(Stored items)
>> START
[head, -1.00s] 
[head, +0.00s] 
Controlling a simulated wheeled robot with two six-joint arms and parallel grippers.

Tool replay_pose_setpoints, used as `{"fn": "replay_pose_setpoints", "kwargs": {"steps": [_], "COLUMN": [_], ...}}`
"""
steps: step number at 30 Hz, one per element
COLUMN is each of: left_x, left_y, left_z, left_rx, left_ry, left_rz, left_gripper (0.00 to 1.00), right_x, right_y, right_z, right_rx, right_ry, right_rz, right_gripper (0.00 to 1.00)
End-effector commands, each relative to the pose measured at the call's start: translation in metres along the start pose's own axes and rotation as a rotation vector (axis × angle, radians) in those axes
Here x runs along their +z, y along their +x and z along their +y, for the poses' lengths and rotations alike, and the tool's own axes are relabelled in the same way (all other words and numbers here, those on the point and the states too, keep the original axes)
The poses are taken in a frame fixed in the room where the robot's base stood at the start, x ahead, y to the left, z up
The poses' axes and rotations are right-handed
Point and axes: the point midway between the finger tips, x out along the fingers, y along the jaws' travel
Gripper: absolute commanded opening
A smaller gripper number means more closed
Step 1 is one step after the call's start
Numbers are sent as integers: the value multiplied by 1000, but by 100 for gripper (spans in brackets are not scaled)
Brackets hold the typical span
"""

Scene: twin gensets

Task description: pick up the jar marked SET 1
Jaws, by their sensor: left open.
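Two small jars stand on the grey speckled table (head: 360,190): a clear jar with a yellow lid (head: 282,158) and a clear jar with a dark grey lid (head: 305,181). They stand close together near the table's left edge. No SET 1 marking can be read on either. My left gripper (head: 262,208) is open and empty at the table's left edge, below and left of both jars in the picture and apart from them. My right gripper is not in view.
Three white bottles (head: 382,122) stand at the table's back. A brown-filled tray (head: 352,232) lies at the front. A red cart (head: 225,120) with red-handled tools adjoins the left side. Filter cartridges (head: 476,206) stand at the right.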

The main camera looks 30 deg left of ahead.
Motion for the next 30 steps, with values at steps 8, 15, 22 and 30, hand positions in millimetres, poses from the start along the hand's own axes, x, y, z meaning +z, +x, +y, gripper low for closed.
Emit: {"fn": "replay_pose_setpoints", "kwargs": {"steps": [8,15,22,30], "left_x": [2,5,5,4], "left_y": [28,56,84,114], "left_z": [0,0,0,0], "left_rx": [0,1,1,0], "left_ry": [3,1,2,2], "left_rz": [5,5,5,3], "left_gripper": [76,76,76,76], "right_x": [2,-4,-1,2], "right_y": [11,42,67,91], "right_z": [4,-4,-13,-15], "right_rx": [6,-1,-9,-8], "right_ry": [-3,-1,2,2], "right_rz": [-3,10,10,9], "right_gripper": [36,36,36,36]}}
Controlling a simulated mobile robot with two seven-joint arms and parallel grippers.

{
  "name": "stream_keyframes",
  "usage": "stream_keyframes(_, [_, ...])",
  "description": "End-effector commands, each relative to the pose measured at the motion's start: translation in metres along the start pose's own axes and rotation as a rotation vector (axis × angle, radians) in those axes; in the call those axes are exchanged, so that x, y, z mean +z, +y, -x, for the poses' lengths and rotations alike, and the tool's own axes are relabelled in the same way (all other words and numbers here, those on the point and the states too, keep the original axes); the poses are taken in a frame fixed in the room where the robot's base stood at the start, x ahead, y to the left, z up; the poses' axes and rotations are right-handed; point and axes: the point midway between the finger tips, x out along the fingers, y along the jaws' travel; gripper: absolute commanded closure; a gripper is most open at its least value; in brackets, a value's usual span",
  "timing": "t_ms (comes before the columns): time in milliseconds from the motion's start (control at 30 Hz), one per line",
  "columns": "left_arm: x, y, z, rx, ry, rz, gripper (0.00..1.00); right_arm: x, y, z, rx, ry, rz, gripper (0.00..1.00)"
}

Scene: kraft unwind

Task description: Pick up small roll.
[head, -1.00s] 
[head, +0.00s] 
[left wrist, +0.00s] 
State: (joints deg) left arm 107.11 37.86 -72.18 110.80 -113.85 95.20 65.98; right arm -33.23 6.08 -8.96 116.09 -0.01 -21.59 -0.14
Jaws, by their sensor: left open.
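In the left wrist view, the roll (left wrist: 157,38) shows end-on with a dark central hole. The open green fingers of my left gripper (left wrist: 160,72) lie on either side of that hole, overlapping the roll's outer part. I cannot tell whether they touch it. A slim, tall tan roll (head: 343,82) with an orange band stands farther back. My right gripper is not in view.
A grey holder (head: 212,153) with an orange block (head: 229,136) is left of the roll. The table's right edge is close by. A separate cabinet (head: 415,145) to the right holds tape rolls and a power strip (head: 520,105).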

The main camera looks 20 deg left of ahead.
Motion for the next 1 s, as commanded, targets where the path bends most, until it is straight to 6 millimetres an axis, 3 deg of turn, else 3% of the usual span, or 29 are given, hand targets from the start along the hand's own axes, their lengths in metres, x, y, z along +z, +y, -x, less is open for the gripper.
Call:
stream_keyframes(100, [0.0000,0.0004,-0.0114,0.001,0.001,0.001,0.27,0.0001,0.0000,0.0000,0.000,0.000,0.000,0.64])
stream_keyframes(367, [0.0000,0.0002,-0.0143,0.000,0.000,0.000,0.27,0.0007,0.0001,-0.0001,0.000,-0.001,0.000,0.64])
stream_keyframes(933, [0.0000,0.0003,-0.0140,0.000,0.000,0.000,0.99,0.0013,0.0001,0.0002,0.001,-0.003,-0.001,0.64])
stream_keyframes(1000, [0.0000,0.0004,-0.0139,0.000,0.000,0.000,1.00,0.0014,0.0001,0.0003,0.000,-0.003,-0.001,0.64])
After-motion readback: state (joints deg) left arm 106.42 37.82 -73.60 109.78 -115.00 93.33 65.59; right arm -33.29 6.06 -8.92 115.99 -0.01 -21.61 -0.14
>> END
*PROBLEM DESCRIPTION*: Would you quote, exactly and only, the lines from the one containing "Motion for the next 1" to the end of the entries?

*TASK RESULT*:
Motion for the next 1 s, as commanded, targets where the path bends most, until it is straight to 6 millimetres an axis, 3 deg of turn, else 3% of the usual span, or 29 are given, hand targets from the start along the hand's own axes, their lengths in metres, x, y, z along +z, +y, -x, less is open for the gripper.
Call:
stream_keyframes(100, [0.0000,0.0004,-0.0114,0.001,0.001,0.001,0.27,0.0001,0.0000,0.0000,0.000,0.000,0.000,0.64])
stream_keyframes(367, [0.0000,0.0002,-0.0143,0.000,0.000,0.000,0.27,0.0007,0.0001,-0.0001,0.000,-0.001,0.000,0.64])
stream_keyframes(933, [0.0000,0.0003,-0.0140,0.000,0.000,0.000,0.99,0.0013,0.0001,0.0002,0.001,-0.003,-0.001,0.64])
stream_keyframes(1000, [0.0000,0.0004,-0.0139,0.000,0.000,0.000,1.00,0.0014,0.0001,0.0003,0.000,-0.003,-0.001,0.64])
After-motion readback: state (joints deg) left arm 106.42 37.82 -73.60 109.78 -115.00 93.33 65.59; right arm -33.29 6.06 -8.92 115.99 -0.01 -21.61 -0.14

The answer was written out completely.